■ **Work required**:
Collect all lines below with the string "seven".

[Stored data]
"""

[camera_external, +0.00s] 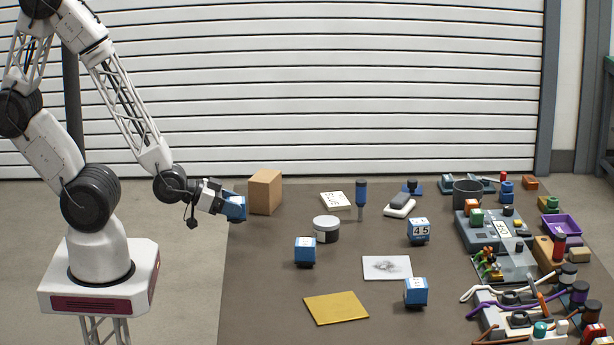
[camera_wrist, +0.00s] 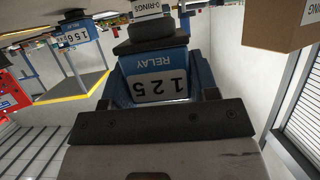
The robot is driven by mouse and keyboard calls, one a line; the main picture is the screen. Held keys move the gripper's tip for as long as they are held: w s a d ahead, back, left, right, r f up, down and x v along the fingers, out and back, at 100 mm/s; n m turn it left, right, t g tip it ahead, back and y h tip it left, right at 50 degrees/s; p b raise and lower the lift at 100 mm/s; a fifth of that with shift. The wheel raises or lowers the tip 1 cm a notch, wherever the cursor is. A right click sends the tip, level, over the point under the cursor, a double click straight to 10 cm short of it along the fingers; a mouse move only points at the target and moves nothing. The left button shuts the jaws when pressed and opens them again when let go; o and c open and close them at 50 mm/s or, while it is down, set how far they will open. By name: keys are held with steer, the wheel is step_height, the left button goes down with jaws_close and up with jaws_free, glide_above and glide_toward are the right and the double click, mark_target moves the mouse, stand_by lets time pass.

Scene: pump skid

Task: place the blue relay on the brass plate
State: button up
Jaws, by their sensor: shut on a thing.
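My gripper (camera_external: 232,207) is at the left, off the table's left edge and level with the cardboard box. It is shut on a blue relay (camera_wrist: 158,80), whose label reads 125 upside down in the wrist view. The brass plate (camera_external: 336,308) lies flat and bare at the table's front left, well to the right of and nearer the camera than my gripper. Other blue relays stand on the table: one left of centre (camera_external: 305,250), one marked 45 (camera_external: 418,230), and one at the front (camera_external: 416,292). Another relay shows upper left in the wrist view (camera_wrist: 75,32).
The cardboard box (camera_external: 265,192) stands close right of my gripper. A grey-lidded tub (camera_external: 326,229), an upright blue screwdriver (camera_external: 361,198) and a white smudged sheet (camera_external: 387,267) are mid-table. Devices and cables crowd the right side. Bare table lies left of the plate.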

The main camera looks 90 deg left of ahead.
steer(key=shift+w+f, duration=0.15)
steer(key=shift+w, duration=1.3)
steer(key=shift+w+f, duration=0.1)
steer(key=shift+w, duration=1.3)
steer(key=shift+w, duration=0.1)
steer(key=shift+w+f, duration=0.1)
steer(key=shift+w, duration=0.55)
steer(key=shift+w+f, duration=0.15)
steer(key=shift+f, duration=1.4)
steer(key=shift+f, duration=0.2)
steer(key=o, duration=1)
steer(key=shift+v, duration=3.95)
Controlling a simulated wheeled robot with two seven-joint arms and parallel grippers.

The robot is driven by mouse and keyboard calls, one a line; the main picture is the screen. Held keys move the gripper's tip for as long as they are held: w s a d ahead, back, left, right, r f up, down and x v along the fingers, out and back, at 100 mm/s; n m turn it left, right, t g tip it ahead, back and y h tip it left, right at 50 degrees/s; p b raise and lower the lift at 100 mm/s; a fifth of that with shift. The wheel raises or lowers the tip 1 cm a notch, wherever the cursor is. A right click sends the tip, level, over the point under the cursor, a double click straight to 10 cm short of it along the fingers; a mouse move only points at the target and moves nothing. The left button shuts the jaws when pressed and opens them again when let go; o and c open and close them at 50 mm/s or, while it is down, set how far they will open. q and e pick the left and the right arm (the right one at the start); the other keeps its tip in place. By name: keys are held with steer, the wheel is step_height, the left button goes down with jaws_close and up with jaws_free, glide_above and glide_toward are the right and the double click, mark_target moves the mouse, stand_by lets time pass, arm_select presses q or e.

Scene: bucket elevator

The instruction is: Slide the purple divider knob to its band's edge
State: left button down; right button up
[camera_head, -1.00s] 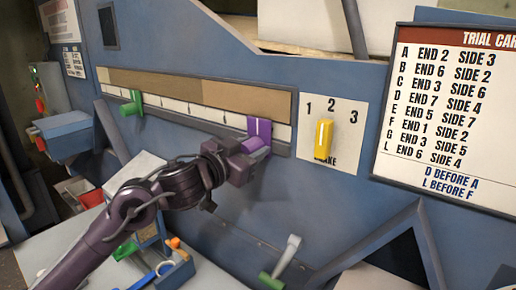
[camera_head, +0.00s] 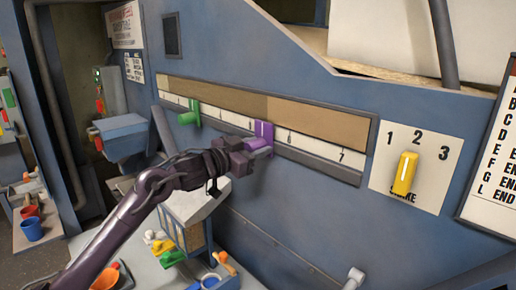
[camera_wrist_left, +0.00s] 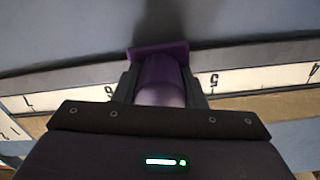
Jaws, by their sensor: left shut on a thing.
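The purple divider knob (camera_head: 259,141) sits on the numbered scale rail (camera_head: 322,150), between marks 5 and 6. My left gripper (camera_head: 243,157) is shut on the knob. In the left wrist view the knob (camera_wrist_left: 160,80) shows between the two fingers (camera_wrist_left: 162,88), with the 5 just to its right. A green divider knob (camera_head: 190,118) sits farther left on the same rail. My right gripper is not in view.
A yellow knob (camera_head: 405,173) on a white 1-2-3 plate (camera_head: 428,150) is to the right. A trial card (camera_head: 497,155) is at the right edge. Small coloured items and a blue box lie below my left arm. The rail right of the purple knob is clear.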

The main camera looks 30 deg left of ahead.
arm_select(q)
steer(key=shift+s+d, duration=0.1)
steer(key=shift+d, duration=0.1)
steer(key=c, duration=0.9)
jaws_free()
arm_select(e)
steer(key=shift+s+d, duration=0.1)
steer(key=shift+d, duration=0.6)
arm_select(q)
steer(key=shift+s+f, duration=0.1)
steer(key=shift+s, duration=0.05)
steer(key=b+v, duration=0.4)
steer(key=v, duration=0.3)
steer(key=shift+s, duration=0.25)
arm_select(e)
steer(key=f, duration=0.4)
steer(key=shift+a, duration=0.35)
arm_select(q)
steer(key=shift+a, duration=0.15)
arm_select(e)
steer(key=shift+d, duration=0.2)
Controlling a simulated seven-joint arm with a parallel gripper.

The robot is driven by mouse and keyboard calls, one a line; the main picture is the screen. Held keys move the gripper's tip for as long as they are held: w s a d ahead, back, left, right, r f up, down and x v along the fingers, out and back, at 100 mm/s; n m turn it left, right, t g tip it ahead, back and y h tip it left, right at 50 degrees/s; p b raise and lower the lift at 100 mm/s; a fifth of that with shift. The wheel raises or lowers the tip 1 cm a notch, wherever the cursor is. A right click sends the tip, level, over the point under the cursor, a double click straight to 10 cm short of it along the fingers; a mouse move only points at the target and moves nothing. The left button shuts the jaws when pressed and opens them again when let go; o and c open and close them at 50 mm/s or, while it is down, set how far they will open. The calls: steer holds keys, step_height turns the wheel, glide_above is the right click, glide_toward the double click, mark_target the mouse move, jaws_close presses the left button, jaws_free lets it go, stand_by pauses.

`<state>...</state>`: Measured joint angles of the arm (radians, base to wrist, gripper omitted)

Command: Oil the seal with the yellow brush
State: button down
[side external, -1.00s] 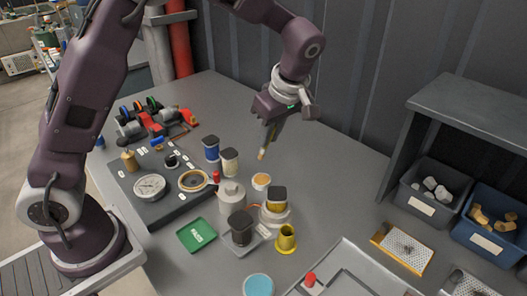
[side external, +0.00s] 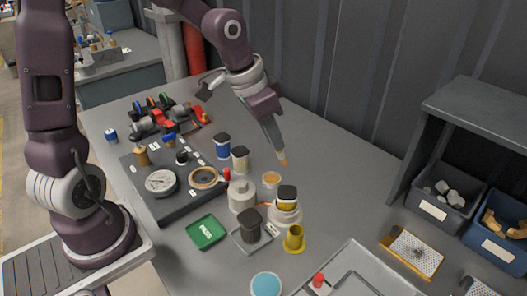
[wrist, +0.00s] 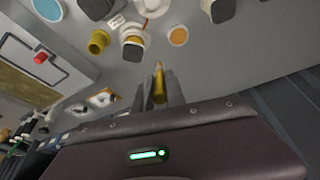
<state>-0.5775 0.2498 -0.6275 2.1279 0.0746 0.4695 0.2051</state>
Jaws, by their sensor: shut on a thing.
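My gripper (side external: 277,148) is shut on a slim yellow brush (wrist: 160,85), whose tan tip (side external: 283,162) points down. I hold it in the air above the grey bench, just right of and above a small round pot with an orange top (side external: 271,180) in the side view. In the wrist view that pot (wrist: 178,36) lies beyond the brush, and they look apart. A gold ring with a dark centre (side external: 204,178), which may be the seal, lies on the dark panel (side external: 168,207) to the left. Most of the brush handle is hidden by my fingers.
Near the pot stand a black-capped yellow jar (side external: 286,200), a white canister (side external: 241,196), a cream jar (side external: 240,158) and a blue jar (side external: 222,146). A yellow cup (side external: 294,239) and green tray (side external: 206,232) are nearer. Bins stand right. The bench right of the pot is clear.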

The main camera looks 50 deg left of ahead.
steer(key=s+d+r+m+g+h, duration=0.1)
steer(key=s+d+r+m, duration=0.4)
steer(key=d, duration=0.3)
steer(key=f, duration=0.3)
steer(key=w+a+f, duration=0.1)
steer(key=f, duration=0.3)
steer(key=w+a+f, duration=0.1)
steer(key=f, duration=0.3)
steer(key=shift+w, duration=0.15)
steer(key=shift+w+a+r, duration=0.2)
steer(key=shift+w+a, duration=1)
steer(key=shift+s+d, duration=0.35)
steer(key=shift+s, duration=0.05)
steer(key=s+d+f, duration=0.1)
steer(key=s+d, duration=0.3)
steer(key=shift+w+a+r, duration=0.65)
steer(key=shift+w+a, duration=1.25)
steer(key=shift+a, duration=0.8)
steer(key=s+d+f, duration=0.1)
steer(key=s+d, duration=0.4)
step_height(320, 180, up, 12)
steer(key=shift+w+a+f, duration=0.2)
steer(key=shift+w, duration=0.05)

"""

■ **Task result**:
Controlling a simulated wheeled robot with two seven-joint arms and parallel grippers.
Controlling a simulated seven-joint arm with a parallel gripper.

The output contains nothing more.